Sorry for not being descriptive, and therefore not helpful to you. What baffles me is like this: near the start of the scene, 1-eyed man goes into a massage parlor and talks with the 3 women there. Right at that point, the screen very smoothly divides into 2, with 1 following him and another following the 2 bitches. That process continue until we have like 16 small split forks. Surely 1 camera can't record that sequence, so how did the filmmakers pull it off at the stage? Stacking 16 cameras?



I don't know how it's done. But they made good effect of it in the 24 series (2001-2010), starring Kiefer Sutherland. Nice technique, as long as it's not over-used.



Movie Forums Squirrel Jumper
You can do it in a movie editing program like Premiere Pro. Just put all the pieces of footage in the aspect ratio, and then split them all together how you want, if that helps?



But they made good effect of it in the 24 series (2001-2010)
I haven't watched that series. Could you give a link to the mentioned effect?
An army of camera men?
That sounds probable. But I can't really put my finger on how they do it in the real scene. That Green hornet scene seems smooth, which means whatever get split, was divided from a dual camera supposedly handled by 2 cameramen standing next to each other. If that assumption is true, then working backward from 16 small windows at the end of the scene to the 1st, we come to the conclusion that there are 16 cameramen crowded at that frame. Not even mention about the space for them to squeeze in, 16 parallel cameras or stacked 4x4 would produce considerable difference in the angle of shooting, therefore a skewed perspective & uneven pictures (not smooth transition)?
You can do it in a movie editing program like Premiere Pro. Just put all the pieces of footage in the aspect ratio, and then split them all together how you want
I think if we have 16 perfect footage then editing them should not be a big problem. My question leans more on how did they pull it off on-scene...

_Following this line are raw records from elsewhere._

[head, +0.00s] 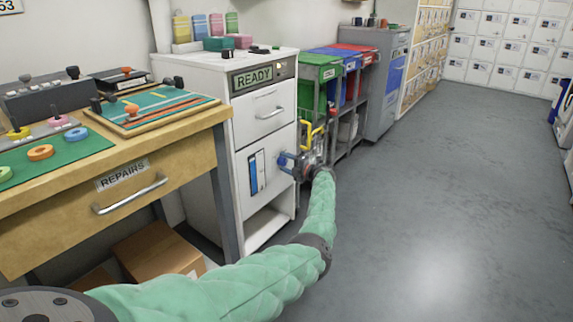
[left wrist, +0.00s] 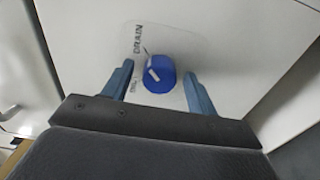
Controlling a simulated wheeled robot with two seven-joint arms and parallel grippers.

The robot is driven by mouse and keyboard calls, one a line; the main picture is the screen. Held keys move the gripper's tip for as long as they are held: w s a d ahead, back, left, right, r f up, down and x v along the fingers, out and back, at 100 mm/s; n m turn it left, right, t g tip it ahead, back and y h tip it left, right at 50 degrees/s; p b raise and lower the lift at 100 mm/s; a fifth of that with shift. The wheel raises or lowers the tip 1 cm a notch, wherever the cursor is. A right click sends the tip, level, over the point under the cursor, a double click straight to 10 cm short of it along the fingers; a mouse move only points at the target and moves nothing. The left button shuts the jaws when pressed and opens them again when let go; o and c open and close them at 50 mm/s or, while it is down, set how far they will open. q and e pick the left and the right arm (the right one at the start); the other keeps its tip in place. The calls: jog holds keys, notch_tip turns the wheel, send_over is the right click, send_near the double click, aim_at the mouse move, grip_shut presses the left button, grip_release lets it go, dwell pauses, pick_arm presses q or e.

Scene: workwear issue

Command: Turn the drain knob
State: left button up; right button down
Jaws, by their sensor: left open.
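The drain knob (left wrist: 157,82) is a round blue knob with a white pointer line, on a pale panel marked DRAIN in the left wrist view. Its pointer slants toward the upper left. My left gripper (left wrist: 159,68) is open, with one blue finger on each side of the knob and a visible gap on both sides. In the head view my left gripper (head: 284,160) is at the front right of the white cabinet (head: 270,134). I cannot make out the knob there. My right gripper is not in view.
A wooden REPAIRS bench (head: 190,152) stands at the left with a cardboard box (head: 158,250) under it. Green, blue and red bins (head: 322,72) stand on a rack beyond the cabinet. The grey floor (head: 450,200) at the right is clear.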

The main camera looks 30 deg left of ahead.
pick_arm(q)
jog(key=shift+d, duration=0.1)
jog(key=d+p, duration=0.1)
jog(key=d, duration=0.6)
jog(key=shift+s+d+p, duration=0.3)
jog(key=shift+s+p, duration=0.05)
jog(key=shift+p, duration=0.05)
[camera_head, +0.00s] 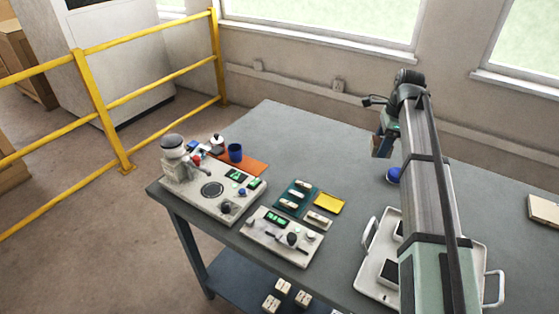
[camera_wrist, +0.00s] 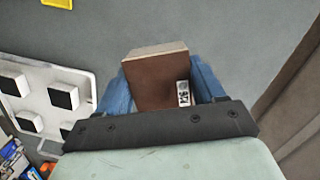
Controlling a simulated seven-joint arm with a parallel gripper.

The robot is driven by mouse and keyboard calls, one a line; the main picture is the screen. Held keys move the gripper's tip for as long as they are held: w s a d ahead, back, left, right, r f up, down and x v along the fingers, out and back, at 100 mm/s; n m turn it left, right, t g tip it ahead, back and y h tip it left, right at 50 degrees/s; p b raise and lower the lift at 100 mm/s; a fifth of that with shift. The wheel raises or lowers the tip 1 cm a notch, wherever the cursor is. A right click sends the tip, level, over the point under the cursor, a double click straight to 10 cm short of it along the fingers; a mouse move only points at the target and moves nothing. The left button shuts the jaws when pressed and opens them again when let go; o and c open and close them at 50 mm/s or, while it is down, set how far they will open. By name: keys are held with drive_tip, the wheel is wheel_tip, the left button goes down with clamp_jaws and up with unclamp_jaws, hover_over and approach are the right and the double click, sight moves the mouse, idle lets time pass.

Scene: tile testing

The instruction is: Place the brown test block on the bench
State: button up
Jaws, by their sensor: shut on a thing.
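The brown test block (camera_wrist: 152,82) is in the wrist view, with a pale top edge and a small white label at its lower right. My gripper (camera_wrist: 160,75) is shut on it, with a blue finger on each side. In the head view my gripper (camera_head: 383,143) is over the far right part of the grey bench (camera_head: 310,135), pointing down.
A white handled tray with dark pads (camera_head: 372,270) stands at the front right. A blue round object (camera_head: 393,175) is near my arm. Two instrument panels (camera_head: 215,192), a green tray (camera_head: 296,198) and a yellow tray (camera_head: 329,203) are at left and centre. The far bench is clear.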

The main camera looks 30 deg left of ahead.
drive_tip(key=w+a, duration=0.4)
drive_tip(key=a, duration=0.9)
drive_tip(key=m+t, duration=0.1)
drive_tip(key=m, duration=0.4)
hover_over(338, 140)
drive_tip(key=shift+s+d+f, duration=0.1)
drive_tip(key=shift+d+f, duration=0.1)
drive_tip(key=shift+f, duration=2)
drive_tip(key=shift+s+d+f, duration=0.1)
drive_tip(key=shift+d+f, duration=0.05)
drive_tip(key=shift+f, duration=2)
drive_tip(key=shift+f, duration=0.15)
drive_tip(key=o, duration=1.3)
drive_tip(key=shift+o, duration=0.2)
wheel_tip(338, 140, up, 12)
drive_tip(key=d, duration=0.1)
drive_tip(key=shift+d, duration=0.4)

[re 24]I haven't watched that series. Could you give a link to the mentioned effect?
...
Here is a good link with discussion: https://24.fandom.com/wiki/Split_screen

There are loads of references in web searches.

If you haven't watched any of the 24 series, you really must. There were technical innovations, and Sean Callery's music scoring was superb. The show was one of the best on TV from 2001-2010.

~Doc



That elusive hide-and-seek cow is at it again
I would guess that having a second camera standing on a mark waiting for the first camera to walk up and stop next to that mark would be enough to give the editor two source videos that share a similar angle on the subject to the blend them in post-production. If that was the case, then you only need two cameras at any given time. I can't imagine this shot being done as one long continuous shot. I'm sure there were cuts and digital transitions to hide those cuts.

No idea. I wasn't on set obviously, but the only reason I can think of to have a single long shot being split like this would be for a technical bragging right type of thing. It still wouldn't be practical at all and opens up all kinds of risk with so many variables.

I had to watch the clip a few times to get what you were asking. I thought at first you just meant splitting the frames and running multiple clips on one screen. I think you're talking about the effect of a single shot appearing to duplicate, but then track along two different actors along two different paths, but having started from what appear to be the same scene and frame. Nice effect actually. I missed it at first. A few times!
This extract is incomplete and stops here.